Because of these internal schisms, the ABC is gradually losing the reasonably peaceful relationship it enjoyed with citizens before and after winning power in June 2017, especially with the poor, who initially appreciated the magnitude of the challenges Thabane’s government had inherited from Pakalitha Mosisili’s administration. They understood that not everything could be changed or done immediately.
But that trust and goodwill of communities and the ABC supporters is slowly ebbing away as they now see that delays are not all because of constraints facing government. “The people now see ABC for what it really is. It is a party of crooks and rascals which has over the years since it was established pretended that it was a party for the educated and sophisticated.
“Mahao is a professional academic and that is why they are scared of him.
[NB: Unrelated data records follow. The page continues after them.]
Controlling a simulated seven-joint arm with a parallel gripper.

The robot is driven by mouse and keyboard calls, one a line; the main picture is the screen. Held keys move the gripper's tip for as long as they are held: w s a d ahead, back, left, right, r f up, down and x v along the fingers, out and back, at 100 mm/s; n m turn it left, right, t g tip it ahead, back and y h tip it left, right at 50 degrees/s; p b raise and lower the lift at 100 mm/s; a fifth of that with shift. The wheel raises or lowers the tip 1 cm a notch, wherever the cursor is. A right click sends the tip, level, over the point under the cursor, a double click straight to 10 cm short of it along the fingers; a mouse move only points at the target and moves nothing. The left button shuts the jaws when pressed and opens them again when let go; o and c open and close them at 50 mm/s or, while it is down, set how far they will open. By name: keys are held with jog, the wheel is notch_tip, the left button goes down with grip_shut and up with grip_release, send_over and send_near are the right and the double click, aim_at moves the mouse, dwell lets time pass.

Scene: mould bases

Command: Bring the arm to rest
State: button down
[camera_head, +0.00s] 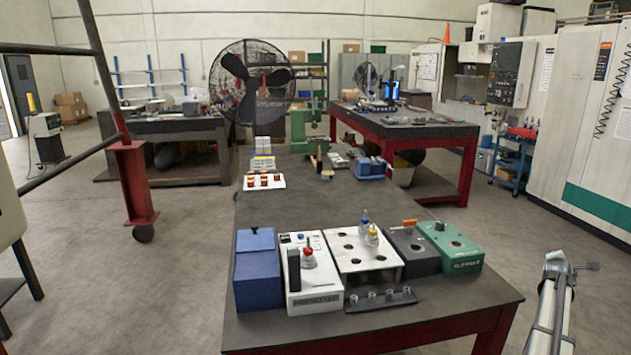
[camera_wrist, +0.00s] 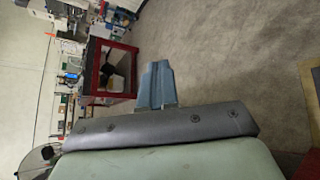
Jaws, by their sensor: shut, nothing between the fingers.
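My arm stands at the lower right of the head view, over the floor and to the right of the main table (camera_head: 375,318), clear of its edge. My gripper (camera_head: 590,266) at its end is small in that view and points to the right. In the wrist view, my gripper (camera_wrist: 155,72) shows as two blue-grey fingers side by side, shut and empty. Only floor lies around the fingers there, with nothing touching them.
The main table bears a blue box (camera_head: 257,270), a white block (camera_head: 308,272), a white stand with holes (camera_head: 362,258) and a green box (camera_head: 448,248) near its front. A red-framed bench (camera_head: 400,131) stands behind. Concrete floor is free right of the table.

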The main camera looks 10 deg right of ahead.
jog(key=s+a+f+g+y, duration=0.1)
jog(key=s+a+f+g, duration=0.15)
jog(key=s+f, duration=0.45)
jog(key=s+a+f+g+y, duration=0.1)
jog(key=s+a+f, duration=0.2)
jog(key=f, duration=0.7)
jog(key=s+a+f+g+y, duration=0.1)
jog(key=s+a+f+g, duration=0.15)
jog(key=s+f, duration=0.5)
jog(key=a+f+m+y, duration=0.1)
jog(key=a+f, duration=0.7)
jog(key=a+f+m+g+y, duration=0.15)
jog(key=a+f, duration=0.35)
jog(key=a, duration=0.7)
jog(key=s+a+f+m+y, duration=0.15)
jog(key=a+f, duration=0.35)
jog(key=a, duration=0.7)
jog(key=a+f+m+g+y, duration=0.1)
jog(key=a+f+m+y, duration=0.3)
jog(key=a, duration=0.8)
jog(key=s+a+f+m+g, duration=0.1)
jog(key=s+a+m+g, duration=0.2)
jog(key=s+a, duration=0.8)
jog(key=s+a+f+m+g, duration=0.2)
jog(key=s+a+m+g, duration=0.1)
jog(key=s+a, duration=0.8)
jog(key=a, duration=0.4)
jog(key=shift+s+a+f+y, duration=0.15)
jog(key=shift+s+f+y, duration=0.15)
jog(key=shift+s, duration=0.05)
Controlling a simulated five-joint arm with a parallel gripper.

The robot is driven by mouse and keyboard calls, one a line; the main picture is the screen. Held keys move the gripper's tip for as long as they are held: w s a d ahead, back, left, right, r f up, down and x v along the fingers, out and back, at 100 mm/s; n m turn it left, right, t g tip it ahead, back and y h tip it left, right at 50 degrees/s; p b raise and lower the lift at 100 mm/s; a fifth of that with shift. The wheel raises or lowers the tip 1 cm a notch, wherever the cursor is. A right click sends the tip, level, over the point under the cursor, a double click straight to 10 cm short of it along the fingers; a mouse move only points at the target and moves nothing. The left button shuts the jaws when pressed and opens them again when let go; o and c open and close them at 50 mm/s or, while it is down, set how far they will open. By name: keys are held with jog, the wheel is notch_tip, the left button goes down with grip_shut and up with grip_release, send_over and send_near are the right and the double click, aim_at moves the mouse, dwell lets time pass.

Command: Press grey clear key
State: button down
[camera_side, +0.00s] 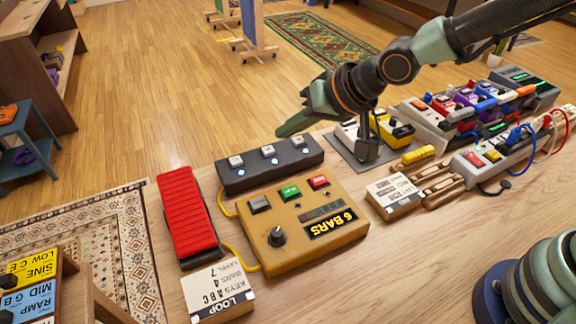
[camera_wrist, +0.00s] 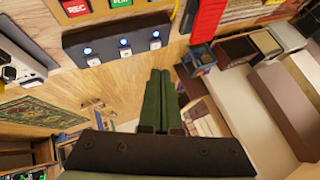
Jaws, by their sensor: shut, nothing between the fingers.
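The grey key (camera_side: 259,204) is the leftmost of three keys on the yellow box (camera_side: 348,238); its label is too small to read. The green key (camera_side: 289,192) and red key (camera_side: 318,182) sit to its right. My gripper (camera_side: 279,134) is shut and empty, raised near the far side of the dark three-button strip (camera_side: 240,182), apart from the yellow box. In the wrist view my gripper (camera_wrist: 159,76) points toward the strip (camera_wrist: 80,36). The red key (camera_wrist: 75,8) and part of the green key (camera_wrist: 120,2) show at the top edge; I cannot make out the grey key there.
A red pedal (camera_side: 187,213) lies left of the yellow box, and a LOOP card block (camera_side: 219,290) stands in front of it. A black knob (camera_side: 277,236) rises from the box. A label block (camera_side: 394,195) and other gear stand to the right.

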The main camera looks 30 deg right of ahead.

They are afraid that they will not continue to squander national resources under his leadership,” said Rakuoane. He added: “What is happening in the ABC now is that those who have captured that party are trying to block those believed to be intellectuals from controlling the party. It is a battle between crooks and the so-called the well-educated.”
After less than two years in power, he further said, there is growing evidence of diversion of funding intended to improve the lives of the poor into private pockets, resulting in a restive atmosphere. This is probably why ABC members elected Mahao despite apparent resistance from Thabane and the old NEC, observers said. Ponya advised Thabane to acknowledge Mahao’s victory and embrace him. He said great leaders choose to surround themselves with people smarter than themselves and are not threatened by talent and greatness. Instead, they actively support and fob off such brainpower.